Fighting institutional inertia
January 08, 2009
David Cohn has an interesting post which rhymes with my post on why change in the newsroom is so hard. Among other things, he says:
"The fate of newspapers isn't the fault of any individual editor, reporter, publisher, etc. They are all acting within the confines of institutions. Newspapers are industrial age institutions with inertia that could pummel an elephant. To use an analogy: They operate like the military. It might not be so strict that reporters have to salute their superiors - but there is a chain of command, an expected means of behavior and decisions must go through the proper channels. As a result - newspapers turn like battleships and even implementing one line of code can take upwards of six months."
This also gels with what I wrote on media and disruptive technology and especially the part about The Entrenched Player's Dillema (a post in which I was really just playing around with ideas, but found it a very useful thought experiment which I will return to from a different angle soon).

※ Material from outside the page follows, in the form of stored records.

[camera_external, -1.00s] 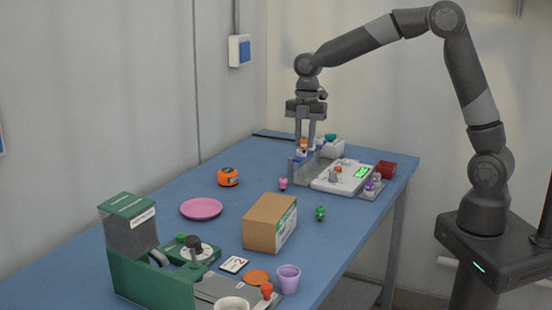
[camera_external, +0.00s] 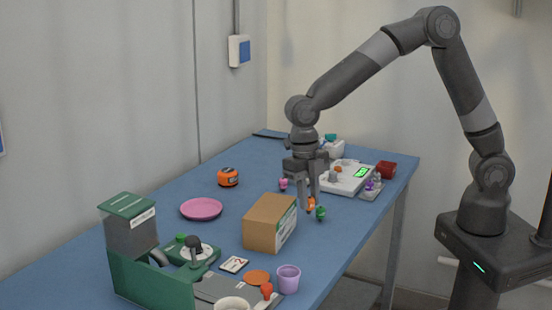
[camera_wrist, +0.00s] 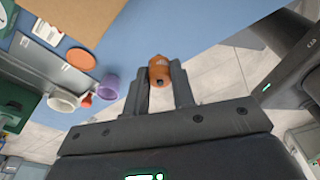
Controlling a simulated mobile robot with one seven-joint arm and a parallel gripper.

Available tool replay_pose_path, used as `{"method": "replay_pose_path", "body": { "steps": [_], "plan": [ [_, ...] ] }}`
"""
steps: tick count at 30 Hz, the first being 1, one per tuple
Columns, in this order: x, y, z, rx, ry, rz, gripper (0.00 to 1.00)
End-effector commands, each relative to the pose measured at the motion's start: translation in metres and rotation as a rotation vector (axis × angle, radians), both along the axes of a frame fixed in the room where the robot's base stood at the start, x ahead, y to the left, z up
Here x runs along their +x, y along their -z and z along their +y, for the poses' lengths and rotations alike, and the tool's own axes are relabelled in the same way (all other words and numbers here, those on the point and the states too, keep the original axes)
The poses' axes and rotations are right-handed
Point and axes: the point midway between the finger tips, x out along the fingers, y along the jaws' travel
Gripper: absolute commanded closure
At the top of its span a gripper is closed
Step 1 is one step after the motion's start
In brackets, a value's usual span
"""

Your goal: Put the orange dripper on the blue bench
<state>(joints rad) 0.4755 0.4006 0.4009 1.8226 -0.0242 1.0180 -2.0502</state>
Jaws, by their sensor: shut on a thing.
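My gripper (camera_external: 311,203) is shut on the orange dripper (camera_external: 311,205), low over the right-hand part of the blue bench (camera_external: 345,228). In the wrist view the orange dripper (camera_wrist: 159,72) sits between the two fingertips, with the bench edge and floor behind it. I cannot tell whether the dripper touches the bench. A pink dripper (camera_external: 284,184) stands to the left. The rack at the back is mostly hidden behind my gripper.
A cardboard box (camera_external: 268,224) stands just left of my gripper. An orange tape measure (camera_external: 228,177), pink plate (camera_external: 201,208) and purple cup (camera_external: 288,279) are elsewhere.

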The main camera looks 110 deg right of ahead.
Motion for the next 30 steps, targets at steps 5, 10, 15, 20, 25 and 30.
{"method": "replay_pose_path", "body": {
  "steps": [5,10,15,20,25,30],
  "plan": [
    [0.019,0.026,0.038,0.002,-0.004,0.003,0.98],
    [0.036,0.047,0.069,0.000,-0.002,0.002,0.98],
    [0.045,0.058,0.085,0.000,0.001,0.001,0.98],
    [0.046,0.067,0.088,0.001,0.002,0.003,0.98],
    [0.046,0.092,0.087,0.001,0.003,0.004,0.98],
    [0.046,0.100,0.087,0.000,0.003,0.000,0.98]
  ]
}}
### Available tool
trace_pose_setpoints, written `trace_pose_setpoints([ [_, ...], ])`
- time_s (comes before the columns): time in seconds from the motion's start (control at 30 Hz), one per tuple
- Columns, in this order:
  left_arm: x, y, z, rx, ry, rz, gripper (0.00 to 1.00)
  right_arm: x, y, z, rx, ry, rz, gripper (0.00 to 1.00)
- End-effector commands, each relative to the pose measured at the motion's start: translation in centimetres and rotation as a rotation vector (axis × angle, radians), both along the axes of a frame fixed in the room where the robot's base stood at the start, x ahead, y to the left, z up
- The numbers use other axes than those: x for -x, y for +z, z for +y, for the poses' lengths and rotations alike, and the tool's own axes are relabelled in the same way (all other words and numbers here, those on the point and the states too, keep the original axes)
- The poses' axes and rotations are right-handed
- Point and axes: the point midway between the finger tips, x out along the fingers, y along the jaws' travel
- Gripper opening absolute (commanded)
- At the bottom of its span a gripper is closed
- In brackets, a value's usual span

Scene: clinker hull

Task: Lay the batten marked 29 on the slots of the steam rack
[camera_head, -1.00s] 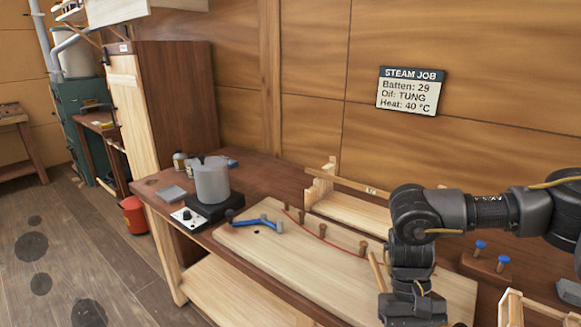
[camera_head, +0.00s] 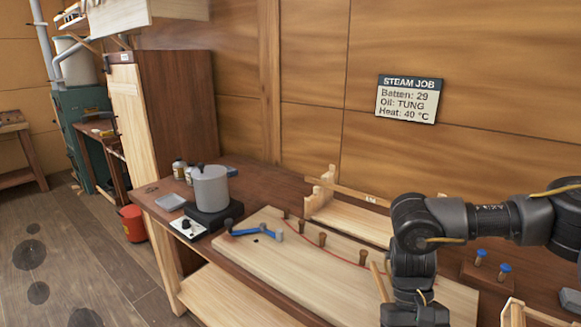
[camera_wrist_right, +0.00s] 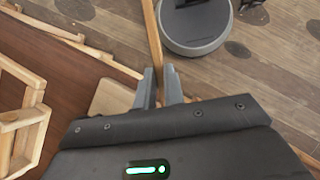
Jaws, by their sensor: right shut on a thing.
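My right gripper (camera_wrist_right: 161,84) is shut on a thin wooden batten (camera_wrist_right: 153,35), which extends away between its fingers in the right wrist view. In the head view a short piece of this batten (camera_head: 379,279) shows beside my right arm, tilted; the fingers are hidden there. I cannot read a number on it. A light wooden stand with a stepped end (camera_head: 325,190) is on the bench by the wall, with a labelled strip (camera_head: 345,190) along it; the label is too small to read. I cannot tell for sure which stand is the steam rack. My left gripper is out of view.
A pale board (camera_head: 265,258) with several pegs and a blue-handled tool (camera_head: 252,230) covers the bench front. A grey pot (camera_head: 210,187) stands on a hotplate (camera_head: 203,219) to the left. Another light wooden frame (camera_head: 515,314) is at lower right. The wall sign (camera_head: 408,99) names batten 29.

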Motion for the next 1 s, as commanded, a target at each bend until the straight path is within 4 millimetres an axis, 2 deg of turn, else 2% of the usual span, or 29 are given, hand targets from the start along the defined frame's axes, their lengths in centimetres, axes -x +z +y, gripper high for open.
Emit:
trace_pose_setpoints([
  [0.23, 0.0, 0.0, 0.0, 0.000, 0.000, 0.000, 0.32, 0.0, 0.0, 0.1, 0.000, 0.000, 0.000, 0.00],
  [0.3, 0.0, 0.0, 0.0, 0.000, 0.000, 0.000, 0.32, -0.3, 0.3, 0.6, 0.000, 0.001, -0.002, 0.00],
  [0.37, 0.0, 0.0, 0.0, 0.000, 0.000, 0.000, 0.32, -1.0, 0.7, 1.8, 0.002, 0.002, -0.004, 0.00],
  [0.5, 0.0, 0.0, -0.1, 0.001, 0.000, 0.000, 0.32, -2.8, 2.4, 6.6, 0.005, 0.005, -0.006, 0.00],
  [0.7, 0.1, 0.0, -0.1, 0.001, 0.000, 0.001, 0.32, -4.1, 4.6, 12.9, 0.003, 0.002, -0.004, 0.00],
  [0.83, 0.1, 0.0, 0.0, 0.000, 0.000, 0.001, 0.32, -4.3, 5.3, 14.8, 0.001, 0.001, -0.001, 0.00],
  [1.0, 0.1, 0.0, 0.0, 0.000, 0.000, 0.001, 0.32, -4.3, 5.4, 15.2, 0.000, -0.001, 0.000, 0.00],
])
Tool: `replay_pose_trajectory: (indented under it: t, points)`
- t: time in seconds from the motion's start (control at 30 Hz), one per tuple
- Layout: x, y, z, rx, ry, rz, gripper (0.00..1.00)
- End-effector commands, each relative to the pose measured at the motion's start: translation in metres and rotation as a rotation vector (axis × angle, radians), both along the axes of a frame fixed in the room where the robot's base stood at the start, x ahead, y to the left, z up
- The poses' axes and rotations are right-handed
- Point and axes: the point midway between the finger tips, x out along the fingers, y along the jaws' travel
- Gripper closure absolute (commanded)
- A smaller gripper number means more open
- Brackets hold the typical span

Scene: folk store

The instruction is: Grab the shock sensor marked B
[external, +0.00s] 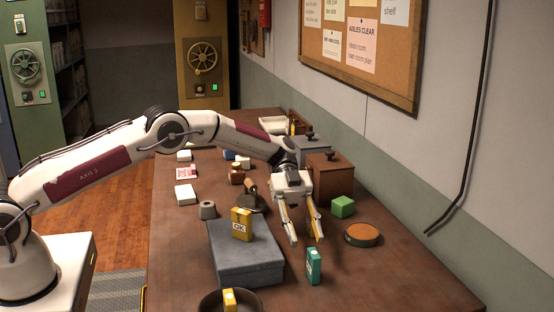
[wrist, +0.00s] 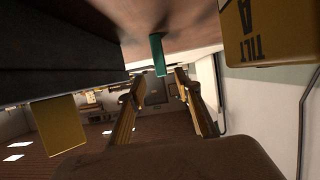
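No marking B is legible in either view, so I cannot tell which block is the shock sensor marked B. A yellow block (external: 241,224) reading "OK" stands on a grey box (external: 246,265). A teal block (external: 313,266) stands on the table just right of that box; a teal block also shows beyond my fingertips in the wrist view (wrist: 158,55). A yellow block (wrist: 268,32) reading "TILT A" is close at upper right in the wrist view. My gripper (external: 306,240) points down, fingers apart and empty, above the table between the grey box and a green block (external: 343,207).
A round brown-topped tin (external: 361,235) lies to the right. A dark bowl (external: 210,304) with a yellow block (external: 229,299) is at the front. A wooden box (external: 329,173) stands behind my gripper. Several small items crowd the far left table. The front right table is clear.

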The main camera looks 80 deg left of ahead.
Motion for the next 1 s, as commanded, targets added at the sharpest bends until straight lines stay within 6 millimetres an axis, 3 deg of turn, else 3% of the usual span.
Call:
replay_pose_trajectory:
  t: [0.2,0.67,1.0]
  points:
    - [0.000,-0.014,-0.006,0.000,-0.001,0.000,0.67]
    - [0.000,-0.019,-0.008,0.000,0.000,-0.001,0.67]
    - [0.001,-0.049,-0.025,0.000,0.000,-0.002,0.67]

Another of my favourite explanations of why the media industry sometimes is slow to catch on is this one, which I've taken from Paal Leveraas (unfortunately I don't have a direct link to the post I found it it):
"We stand in the stream of events, while busy chasing deadlines the world changes and we are too busy to notice the change."
1. Happy New Year! Sorry to greet you so late, but I was on your side of the world, in Rome (where it was wet and cold for quite a bit of time).
2. Hope you feel better soon - the flu is nasty stuff. Keeping fingers crossed that your health improves steadily fast.
3. Read Cohn's post. I want to hear more specifics.
One of the axioms a political scientist works with is that bureaucracies have the incentive, first and foremost, to keep themselves going. I want to hear about specifics that show a bureaucracy within a news organization is following some weird principle or incentive structure that works against getting the news accurate and fast, reader engagement, publicity, etc., not just the consequences of the bureaucracy ("it takes 6 months to implement what should take 5 minutes blah blah").
Part of me suspects this has less to do with bureaucracy and more to do with how journalists are trained and how they think. It's just a suspicion, that's all. I make no claims to having knowledge.
Posted by: ashok | January 09, 2009 at 12:40 AM
@ashok
Another way I've phrased it: I love skepticism in my reporting. In fact - skepticism in reporting is great.
But because we treasure skepticism in our editorial - we end up skeptical in business matters.
When it comes to playing online - newspapers are skeptical when what they need to be is proactive.
Make sense?
Name a web 2.0 startup from the last 5 years: Digg, Flickr, Vimeo, etc ....
Now ask yourself - why weren't any of them started by a single newspaper company????